Décisions de la Cour fédérale

Informations sur la décision

Contenu de la décision

Date : 20020626

Dossier : IMM-5055-01

Référence neutre : 2002 CFPI 720

Toronto (Ontario), le mercredi 26 juin 2002

EN PRÉSENCE DE MONSIEUR LE JUGE CAMPBELL

ENTRE :

                                                               SABRI SHOKA

                                                                                                                                         demandeur

                                                                         - et -

                LE MINISTRE DE LA CITOYENNETÉ ET DE L'IMMIGRATION

                                                                                                                                           défendeur

                          MOTIFS DE L'ORDONNANCE ET ORDONNANCE

[1]                 Il s'agit d'une demande de contrôle judiciaire d'une décision par laquelle la Section du statut de réfugié de la Commission de l'immigration et du statut de réfugié (la SSR) a, le 21 septembre 2001, jugé que le demandeur n'est pas un réfugié au sens de la Convention.

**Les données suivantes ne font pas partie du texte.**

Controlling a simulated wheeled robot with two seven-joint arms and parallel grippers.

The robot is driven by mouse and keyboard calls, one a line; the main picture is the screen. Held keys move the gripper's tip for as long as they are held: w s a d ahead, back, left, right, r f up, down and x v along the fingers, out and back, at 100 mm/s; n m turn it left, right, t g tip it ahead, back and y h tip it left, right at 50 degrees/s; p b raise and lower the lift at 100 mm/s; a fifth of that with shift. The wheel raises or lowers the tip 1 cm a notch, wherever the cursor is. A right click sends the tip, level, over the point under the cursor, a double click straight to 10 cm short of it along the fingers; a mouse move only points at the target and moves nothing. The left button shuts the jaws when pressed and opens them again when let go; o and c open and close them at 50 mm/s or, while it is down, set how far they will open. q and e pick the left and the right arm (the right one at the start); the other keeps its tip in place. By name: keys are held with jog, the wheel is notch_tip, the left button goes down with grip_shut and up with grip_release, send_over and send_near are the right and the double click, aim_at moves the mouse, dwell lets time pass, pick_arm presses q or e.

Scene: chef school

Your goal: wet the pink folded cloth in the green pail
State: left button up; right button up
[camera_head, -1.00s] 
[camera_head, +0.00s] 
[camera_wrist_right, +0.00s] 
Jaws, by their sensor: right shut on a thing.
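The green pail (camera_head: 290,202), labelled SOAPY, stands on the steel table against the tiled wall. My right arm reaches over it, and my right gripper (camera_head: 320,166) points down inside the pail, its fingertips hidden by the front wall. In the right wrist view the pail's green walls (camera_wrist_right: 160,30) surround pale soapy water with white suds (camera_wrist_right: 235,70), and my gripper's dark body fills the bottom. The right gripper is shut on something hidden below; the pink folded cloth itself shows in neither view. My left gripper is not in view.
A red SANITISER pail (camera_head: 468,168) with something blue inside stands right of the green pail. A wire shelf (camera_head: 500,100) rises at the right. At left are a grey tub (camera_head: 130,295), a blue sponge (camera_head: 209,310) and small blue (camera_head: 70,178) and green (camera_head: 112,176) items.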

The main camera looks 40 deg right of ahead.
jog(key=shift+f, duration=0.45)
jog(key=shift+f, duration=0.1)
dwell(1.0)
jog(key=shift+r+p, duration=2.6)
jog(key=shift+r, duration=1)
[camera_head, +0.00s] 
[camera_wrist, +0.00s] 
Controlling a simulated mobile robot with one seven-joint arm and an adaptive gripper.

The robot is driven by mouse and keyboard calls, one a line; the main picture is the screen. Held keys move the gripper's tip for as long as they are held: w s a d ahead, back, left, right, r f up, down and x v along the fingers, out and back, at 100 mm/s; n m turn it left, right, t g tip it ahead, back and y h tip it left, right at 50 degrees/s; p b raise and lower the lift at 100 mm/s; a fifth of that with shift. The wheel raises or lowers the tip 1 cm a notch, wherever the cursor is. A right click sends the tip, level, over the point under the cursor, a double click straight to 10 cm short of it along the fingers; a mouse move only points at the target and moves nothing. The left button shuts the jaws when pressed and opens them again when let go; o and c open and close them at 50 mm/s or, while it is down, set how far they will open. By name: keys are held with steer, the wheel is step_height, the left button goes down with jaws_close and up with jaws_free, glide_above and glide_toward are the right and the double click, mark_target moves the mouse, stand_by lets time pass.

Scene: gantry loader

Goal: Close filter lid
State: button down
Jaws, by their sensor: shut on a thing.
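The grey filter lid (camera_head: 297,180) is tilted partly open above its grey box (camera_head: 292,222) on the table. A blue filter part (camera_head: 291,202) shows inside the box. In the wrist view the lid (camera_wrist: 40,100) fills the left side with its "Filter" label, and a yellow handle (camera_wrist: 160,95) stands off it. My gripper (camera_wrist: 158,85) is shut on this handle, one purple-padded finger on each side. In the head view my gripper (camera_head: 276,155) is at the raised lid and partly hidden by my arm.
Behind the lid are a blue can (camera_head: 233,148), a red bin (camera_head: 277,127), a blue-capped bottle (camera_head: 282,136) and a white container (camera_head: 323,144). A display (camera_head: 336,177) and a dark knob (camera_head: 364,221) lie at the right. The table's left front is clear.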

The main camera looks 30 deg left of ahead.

[2]                 Le demandeur est un Palestinien apatride qui a fondé sa revendication sur ses opinions politiques et son appartenance à un groupe social, soit celui des personnes qui auraient collaboré avec l'Autorité palestinienne et les Israéliens. Le demandeur a été arrêté en 1989 par les autorités israéliennes et détenu pendant 3 mois. Il a allégué que, à la suite de sa remise en liberté, il devait se présenter aux autorités israéliennes de façon régulière et que, par conséquent, les autorités palestiniennes croyaient qu'il collaborait avec Israël. Le demandeur a déclaré avoir été arrêté, battu et détenu durant 14 mois par l'Autorité palestinienne. Lors de sa remise en liberté, il a déménagé à Bethléem et y a vécu avec sa mère. Le demandeur soutient que, pendant qu'il vivait à cet endroit, un membre du Hamas, groupe de militants palestiniens, l'a menacé et harcelé de façon régulière pendant plus de deux ans jusqu'à ce qu'il vienne au Canada. Avant de s'envoler pour le Canada en l'an 2000, le demandeur a appris que son ami Adnan Shahin avait été kidnappé et tué par balle.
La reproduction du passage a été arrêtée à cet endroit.